Robot state and action records:
◇ ◇ ◇ ◇

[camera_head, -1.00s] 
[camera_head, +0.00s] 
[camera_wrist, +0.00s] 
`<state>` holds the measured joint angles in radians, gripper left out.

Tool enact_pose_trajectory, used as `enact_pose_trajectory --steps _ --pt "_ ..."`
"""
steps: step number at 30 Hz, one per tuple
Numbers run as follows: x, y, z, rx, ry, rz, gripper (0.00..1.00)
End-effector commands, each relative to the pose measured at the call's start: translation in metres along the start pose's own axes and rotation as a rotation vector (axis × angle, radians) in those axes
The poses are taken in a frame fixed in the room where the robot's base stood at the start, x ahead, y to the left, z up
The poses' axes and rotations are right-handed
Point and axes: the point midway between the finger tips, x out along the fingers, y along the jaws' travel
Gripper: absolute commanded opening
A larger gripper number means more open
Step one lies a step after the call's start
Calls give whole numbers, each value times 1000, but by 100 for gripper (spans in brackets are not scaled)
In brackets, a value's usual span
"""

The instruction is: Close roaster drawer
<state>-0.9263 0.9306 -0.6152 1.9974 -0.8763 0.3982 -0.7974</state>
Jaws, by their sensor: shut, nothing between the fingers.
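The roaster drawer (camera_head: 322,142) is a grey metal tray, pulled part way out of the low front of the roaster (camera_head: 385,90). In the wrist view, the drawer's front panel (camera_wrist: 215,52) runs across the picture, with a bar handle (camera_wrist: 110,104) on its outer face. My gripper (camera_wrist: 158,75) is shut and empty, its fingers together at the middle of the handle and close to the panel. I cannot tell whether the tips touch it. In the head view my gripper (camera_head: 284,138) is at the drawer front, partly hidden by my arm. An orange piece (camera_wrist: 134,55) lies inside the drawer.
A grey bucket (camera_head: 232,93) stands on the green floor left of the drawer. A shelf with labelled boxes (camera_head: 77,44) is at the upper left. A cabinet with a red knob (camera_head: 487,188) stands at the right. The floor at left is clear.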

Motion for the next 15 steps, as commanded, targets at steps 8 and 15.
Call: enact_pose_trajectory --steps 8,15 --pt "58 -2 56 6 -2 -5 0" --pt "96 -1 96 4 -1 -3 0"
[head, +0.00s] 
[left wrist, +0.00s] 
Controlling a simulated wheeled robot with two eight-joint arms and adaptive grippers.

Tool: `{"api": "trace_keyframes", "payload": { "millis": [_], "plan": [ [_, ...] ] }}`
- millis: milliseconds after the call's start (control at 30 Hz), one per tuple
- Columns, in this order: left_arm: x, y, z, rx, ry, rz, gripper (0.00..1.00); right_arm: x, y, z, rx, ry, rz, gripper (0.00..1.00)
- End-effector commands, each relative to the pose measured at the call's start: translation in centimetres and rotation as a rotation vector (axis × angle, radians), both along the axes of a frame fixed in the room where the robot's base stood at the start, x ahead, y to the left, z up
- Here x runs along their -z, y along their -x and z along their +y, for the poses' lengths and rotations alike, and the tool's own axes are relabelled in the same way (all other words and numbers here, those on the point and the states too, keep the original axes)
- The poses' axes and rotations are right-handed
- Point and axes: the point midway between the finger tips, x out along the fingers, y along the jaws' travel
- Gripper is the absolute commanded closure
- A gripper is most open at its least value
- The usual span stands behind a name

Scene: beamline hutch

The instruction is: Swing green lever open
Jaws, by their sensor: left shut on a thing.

◇ ◇ ◇ ◇

**TASK BRIEF:** Give again only the lines that run from the line with "[left wrist, +0.00s]" to the line with "- Columns, in". Include both of those lines exactly as written.

**WRITTEN RESPONSE:**
[left wrist, +0.00s] 
Controlling a simulated wheeled robot with two eight-joint arms and adaptive grippers.

Tool: `{"api": "trace_keyframes", "payload": { "millis": [_], "plan": [ [_, ...] ] }}`
- millis: milliseconds after the call's start (control at 30 Hz), one per tuple
- Columns, in this order: left_arm: x, y, z, rx, ry, rz, gripper (0.00..1.00); right_arm: x, y, z, rx, ry, rz, gripper (0.00..1.00)

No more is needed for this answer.